WHAT TO DO – Copy out all lines that hold "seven".

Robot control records
_ _ _ _ _ _ _

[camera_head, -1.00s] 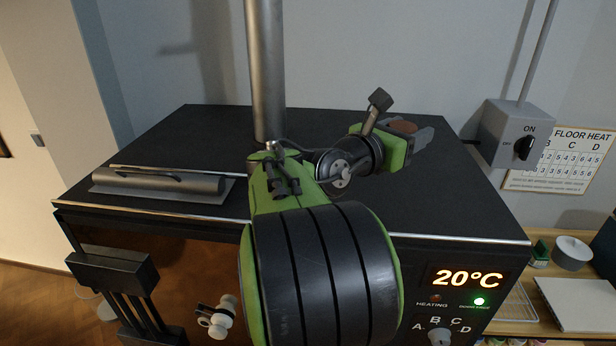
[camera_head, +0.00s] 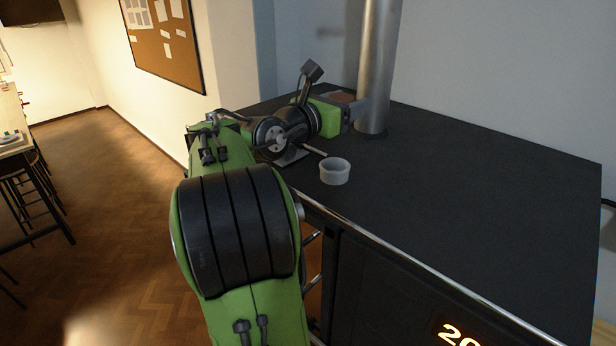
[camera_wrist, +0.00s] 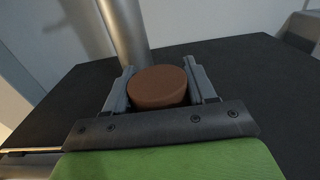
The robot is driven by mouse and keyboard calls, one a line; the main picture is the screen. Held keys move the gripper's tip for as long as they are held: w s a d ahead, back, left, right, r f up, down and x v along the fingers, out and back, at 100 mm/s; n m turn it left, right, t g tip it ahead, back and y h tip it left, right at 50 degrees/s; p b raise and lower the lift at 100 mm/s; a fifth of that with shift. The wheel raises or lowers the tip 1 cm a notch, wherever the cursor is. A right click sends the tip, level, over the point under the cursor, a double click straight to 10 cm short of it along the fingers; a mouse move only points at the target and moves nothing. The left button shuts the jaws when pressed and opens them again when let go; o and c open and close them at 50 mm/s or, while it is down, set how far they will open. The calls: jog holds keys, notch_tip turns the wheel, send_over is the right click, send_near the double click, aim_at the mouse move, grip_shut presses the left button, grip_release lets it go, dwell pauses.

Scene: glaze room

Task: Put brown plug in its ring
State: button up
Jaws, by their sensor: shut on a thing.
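The brown plug (camera_wrist: 158,87) is a short round disc with a flat top. My gripper (camera_wrist: 162,82) is shut on it, one grey finger on each side, in the wrist view. A pale grey round piece with an open top (camera_head: 334,171), which looks like the ring, stands near the top's front left edge. It is nearer the camera than my gripper and apart from it. Its inside is only partly seen.
The black kiln top (camera_head: 480,190) is clear to the right. The upright metal pipe (camera_head: 378,70) rises close by my gripper. My arm hides the top's left end. Open wooden floor (camera_head: 130,190) lies left, with a table and stools (camera_head: 30,180) beyond.

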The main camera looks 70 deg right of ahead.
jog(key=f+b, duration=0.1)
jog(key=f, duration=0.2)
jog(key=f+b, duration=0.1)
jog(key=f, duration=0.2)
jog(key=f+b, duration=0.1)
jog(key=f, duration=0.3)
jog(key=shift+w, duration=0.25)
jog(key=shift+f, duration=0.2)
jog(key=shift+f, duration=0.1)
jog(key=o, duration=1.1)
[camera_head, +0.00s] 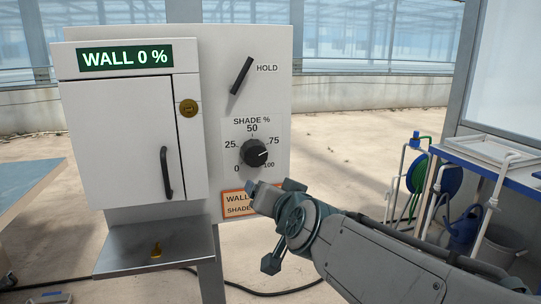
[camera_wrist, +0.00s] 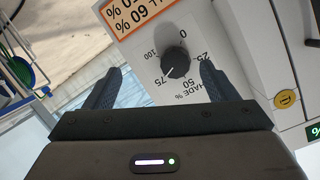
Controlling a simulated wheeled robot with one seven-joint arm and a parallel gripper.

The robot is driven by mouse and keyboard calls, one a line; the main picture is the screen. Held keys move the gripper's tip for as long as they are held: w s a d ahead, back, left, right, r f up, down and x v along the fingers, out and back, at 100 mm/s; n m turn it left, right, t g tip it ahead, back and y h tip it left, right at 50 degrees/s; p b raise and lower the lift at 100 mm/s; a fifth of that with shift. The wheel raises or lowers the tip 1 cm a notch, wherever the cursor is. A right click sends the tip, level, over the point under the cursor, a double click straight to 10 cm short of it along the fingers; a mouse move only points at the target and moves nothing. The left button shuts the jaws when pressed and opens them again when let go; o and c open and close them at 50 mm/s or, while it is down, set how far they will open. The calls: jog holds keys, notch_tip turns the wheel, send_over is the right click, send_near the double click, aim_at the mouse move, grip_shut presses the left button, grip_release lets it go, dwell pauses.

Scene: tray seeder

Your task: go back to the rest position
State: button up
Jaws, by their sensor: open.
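My gripper (camera_head: 270,188) is in front of the lower part of the white panel, below the shade knob, its jaws apart and empty. In the wrist view, my gripper (camera_wrist: 161,67) has its two dark fingers spread, with the black shade knob (camera_wrist: 175,62) showing between and beyond them. The shade knob (camera_head: 254,153) sits on the dial plate in the head view, its white mark on the right side near 75. My arm reaches in from the lower right. An orange-edged label (camera_head: 236,197) is partly hidden behind my gripper.
The cabinet door (camera_head: 125,140) is closed, under a display (camera_head: 124,57) reading WALL 0 %. A black HOLD lever (camera_head: 241,75) is tilted above the dial. A metal shelf (camera_head: 120,250) juts out at lower left. A blue bench (camera_head: 515,172) with a hose reel stands at right.

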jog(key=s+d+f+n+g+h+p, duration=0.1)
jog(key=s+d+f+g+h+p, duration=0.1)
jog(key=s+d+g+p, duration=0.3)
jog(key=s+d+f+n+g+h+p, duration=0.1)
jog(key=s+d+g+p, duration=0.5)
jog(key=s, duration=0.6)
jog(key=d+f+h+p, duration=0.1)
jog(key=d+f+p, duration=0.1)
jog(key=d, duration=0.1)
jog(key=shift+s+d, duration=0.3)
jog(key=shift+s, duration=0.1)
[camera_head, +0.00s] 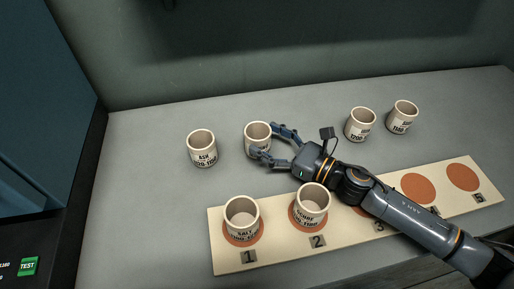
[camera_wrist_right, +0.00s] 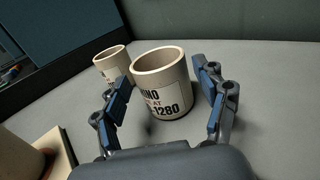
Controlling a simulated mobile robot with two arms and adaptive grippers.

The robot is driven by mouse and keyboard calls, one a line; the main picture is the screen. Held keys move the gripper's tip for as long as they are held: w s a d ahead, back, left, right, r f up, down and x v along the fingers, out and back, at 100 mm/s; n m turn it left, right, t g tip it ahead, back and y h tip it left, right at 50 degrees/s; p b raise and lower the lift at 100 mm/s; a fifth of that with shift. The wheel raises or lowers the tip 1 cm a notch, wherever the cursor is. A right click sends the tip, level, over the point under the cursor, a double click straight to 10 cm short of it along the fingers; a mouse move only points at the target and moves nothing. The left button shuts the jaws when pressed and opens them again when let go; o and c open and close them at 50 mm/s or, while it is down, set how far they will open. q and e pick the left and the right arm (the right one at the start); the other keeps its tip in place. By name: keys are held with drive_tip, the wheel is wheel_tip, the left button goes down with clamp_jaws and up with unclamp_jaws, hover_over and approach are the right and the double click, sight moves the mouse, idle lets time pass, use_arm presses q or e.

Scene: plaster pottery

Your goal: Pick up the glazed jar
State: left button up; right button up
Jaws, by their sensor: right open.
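Several cream cylindrical jars with black printed labels are in view; I cannot tell which one is called the glazed jar. My right gripper (camera_head: 272,143) is open around one jar (camera_head: 257,134), with a finger on either side. In the right wrist view this jar (camera_wrist_right: 163,88) stands upright between the two open fingers (camera_wrist_right: 165,105), and its label reads partly "1280". A gap shows between the jar and the right-hand finger; contact on the left-hand side is unclear. A jar labelled "ASH" (camera_head: 201,150) stands to its left. My left gripper is not in view.
Two jars stand at the back right, one (camera_head: 360,124) beside another (camera_head: 403,117). A cream board (camera_head: 282,256) with numbered orange circles lies in front. Jars stand on circle 1 (camera_head: 241,221) and circle 2 (camera_head: 310,205). My right forearm crosses above the board.

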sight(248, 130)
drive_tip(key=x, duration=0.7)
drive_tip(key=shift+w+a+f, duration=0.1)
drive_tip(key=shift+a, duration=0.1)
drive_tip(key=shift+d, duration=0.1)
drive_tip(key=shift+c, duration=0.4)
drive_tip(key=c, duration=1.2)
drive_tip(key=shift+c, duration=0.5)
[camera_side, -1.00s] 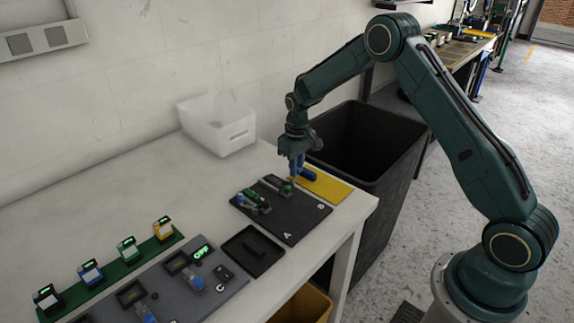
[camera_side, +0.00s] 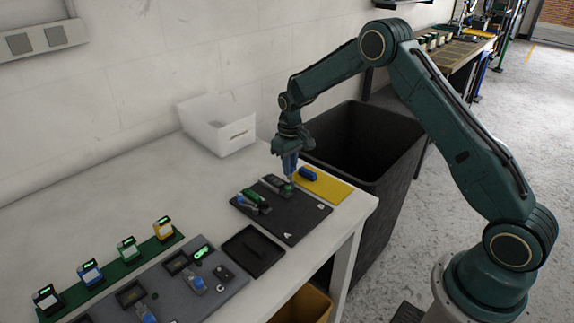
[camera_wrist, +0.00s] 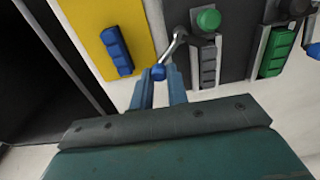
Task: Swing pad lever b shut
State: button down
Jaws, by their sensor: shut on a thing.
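My gripper (camera_side: 289,176) is over the B end of the black fixture plate (camera_side: 295,226). In the wrist view its blue fingers (camera_wrist: 161,84) are shut on the blue ball knob (camera_wrist: 158,72) of pad lever b. The metal arm of lever b (camera_wrist: 172,46) slants from the knob up to a pivot beside a green round cap (camera_wrist: 208,19). A dark grey ribbed pad (camera_wrist: 207,66) lies in the holder beside it; the lever arm stands off to the pad's left. A green pad (camera_wrist: 275,52) sits in the neighbouring holder, with its own lever knob at the picture's right edge.
A blue pad (camera_side: 308,173) lies on the yellow mat (camera_side: 333,188) close by. A black tray (camera_side: 252,250) and a grey panel (camera_side: 215,290) are nearer the camera. A white bin (camera_side: 218,125) stands behind; a large black bin (camera_side: 365,145) stands past the table edge.

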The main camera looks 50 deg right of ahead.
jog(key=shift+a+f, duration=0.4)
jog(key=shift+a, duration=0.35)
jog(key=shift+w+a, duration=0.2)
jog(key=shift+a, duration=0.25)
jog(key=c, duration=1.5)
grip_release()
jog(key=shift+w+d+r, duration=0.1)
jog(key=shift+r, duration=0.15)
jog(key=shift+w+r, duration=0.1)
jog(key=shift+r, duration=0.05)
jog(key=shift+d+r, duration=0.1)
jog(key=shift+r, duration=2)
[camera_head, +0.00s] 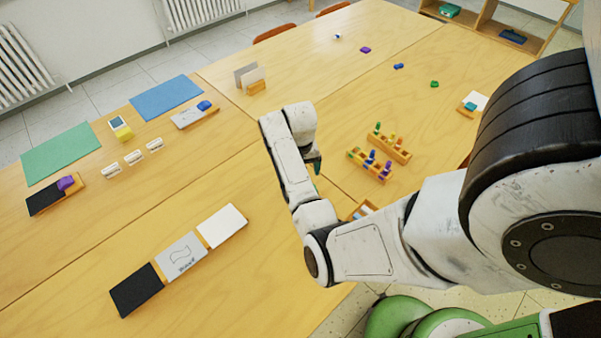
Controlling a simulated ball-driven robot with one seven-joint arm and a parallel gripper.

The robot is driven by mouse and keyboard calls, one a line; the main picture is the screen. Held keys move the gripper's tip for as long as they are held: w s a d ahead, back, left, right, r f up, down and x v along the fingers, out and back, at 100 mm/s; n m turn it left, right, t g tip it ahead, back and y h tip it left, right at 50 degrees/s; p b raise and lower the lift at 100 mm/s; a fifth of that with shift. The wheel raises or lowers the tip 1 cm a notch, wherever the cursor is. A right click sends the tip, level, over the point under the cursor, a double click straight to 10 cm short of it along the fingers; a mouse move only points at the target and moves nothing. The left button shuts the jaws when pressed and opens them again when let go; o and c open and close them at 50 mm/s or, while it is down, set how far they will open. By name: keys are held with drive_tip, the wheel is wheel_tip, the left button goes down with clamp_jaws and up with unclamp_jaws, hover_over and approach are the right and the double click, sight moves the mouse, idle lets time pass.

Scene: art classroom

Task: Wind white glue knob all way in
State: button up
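I cannot clearly make out a white glue knob in the head view; any glue stick is too small or hidden to tell. Three small white pieces with marks, a left one (110,169), a middle one (134,157) and a right one (155,145), lie in a row on the left table. A tiny white and blue piece (337,36) lies at the far end of the table. My gripper (316,163) is above the table, left of the wooden racks. It is mostly hidden behind my wrist, and I see nothing held in it.
Two wooden racks, a rear one (401,153) and a front one (382,178), hold coloured pieces. A green mat (60,152), a blue mat (166,98) and black (136,291), grey and white panels lie on the left.

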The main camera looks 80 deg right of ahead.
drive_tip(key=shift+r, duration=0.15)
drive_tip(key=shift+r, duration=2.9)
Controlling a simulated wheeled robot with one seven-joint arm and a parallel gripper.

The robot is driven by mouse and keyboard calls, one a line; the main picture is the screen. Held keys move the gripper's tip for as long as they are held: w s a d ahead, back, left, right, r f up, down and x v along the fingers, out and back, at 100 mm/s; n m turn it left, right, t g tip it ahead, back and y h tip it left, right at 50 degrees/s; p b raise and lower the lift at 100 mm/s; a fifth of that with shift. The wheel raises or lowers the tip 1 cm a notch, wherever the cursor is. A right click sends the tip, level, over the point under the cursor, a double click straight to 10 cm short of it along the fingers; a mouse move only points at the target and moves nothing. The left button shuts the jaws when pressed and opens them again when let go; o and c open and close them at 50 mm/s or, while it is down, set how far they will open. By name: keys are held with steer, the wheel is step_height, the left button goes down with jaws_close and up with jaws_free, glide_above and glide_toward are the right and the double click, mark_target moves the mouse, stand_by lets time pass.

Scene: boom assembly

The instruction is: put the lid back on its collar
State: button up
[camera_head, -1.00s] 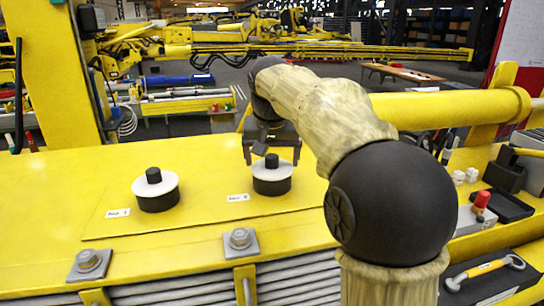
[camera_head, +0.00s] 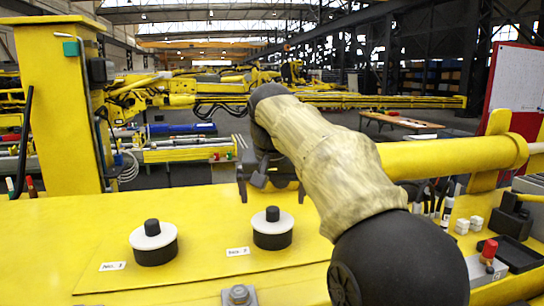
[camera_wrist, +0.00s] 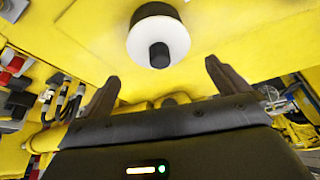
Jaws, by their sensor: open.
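Two white lids with black knobs sit level on black round collars on the yellow deck. The left lid (camera_head: 152,236) is on the left collar (camera_head: 156,255). The right lid (camera_head: 272,222) is on the right collar (camera_head: 273,240). My gripper (camera_head: 270,190) is above and behind the right lid, apart from it. In the wrist view, the open, empty fingers of my gripper (camera_wrist: 162,72) point toward a lid (camera_wrist: 158,38), apparently the right one, with its knob just beyond the gap between them.
Small labels (camera_head: 112,266) lie beside the collars. A large bolt (camera_head: 239,295) stands at the deck's front. A yellow tube (camera_head: 455,155) crosses behind my arm. A red-capped block (camera_head: 488,258) and a dark tray (camera_head: 512,252) are at the right. The deck left of the collars is clear.

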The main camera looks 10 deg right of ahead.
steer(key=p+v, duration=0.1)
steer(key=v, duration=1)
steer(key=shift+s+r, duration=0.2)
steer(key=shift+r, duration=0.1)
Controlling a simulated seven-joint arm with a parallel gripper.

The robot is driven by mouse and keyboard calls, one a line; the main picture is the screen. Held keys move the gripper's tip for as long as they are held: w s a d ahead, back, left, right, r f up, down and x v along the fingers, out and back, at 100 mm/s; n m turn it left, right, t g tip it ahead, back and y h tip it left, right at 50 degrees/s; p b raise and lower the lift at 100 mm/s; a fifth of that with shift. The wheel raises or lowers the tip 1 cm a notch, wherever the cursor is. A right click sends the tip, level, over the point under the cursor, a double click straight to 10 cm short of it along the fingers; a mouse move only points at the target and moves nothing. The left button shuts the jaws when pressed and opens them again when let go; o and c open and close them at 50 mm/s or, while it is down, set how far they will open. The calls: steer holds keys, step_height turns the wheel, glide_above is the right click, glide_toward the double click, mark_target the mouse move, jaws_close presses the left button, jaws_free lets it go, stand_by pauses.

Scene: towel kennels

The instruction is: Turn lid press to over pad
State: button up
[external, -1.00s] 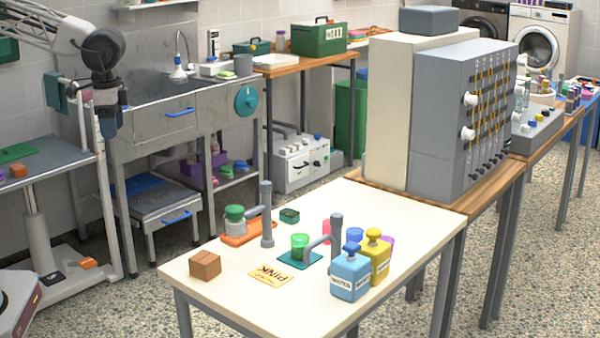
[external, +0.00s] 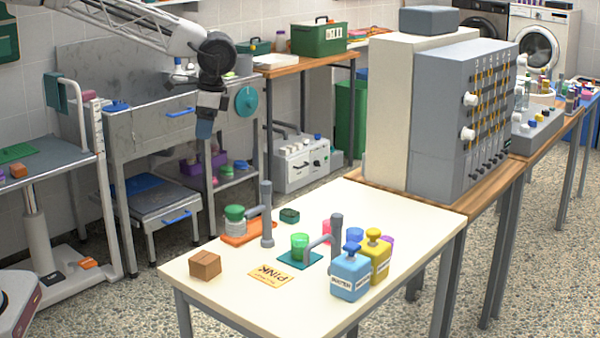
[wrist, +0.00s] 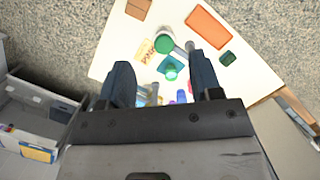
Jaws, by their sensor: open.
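The lid press seems to be a grey post (external: 267,215) with a side arm to a green-topped white head (external: 235,220). Externally the head overlaps an orange mat (external: 262,229); in the wrist view the head (wrist: 165,43) shows beside the mat (wrist: 207,27). I cannot tell its height. A teal pad (external: 288,260) holds a green cup (external: 300,244). A second grey post (external: 337,235) has an arm reaching toward that pad. My gripper (external: 204,130) is open and empty, high above and left of the table; in the wrist view its fingers (wrist: 160,66) point at the table.
A tall grey panel cabinet (external: 435,150) stands behind. The table's front left is mostly clear.

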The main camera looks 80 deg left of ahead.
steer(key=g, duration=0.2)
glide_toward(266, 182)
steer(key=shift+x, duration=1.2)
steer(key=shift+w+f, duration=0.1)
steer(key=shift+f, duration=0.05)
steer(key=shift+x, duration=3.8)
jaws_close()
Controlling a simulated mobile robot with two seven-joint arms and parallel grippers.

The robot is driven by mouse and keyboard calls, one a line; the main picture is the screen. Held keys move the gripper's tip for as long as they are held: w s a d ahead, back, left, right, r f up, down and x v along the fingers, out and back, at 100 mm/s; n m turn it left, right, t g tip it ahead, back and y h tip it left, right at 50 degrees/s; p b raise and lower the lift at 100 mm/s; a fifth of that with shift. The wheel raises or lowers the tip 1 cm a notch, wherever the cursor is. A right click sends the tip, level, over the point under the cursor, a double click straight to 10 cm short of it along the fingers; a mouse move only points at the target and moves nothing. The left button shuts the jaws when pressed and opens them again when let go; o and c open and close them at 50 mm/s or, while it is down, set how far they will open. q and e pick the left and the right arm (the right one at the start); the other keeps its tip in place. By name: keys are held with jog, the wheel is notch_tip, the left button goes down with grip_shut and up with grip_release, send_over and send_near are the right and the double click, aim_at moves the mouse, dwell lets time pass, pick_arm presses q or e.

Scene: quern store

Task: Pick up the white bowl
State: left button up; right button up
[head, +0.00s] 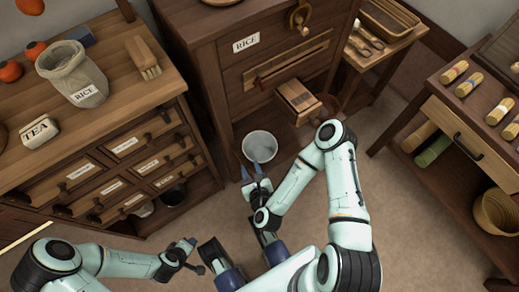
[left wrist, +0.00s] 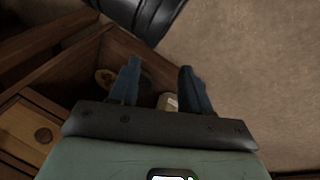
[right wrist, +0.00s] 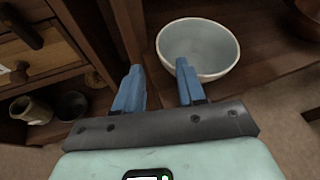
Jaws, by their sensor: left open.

_ _ _ _ _ _ _

OUTPUT FOR THIS EXERCISE –
Controlling a simulated wheeled robot with one seven-joint arm and a parallel gripper.
Controlling a simulated ball-driven robot with one seven-joint arm and a parallel gripper.
Controlling a simulated wheeled robot with one seven-joint arm and a parallel gripper.
Controlling a simulated seven-joint arm with a parallel gripper.
Controlling a simulated mobile robot with two seven-joint arms and parallel grippers.

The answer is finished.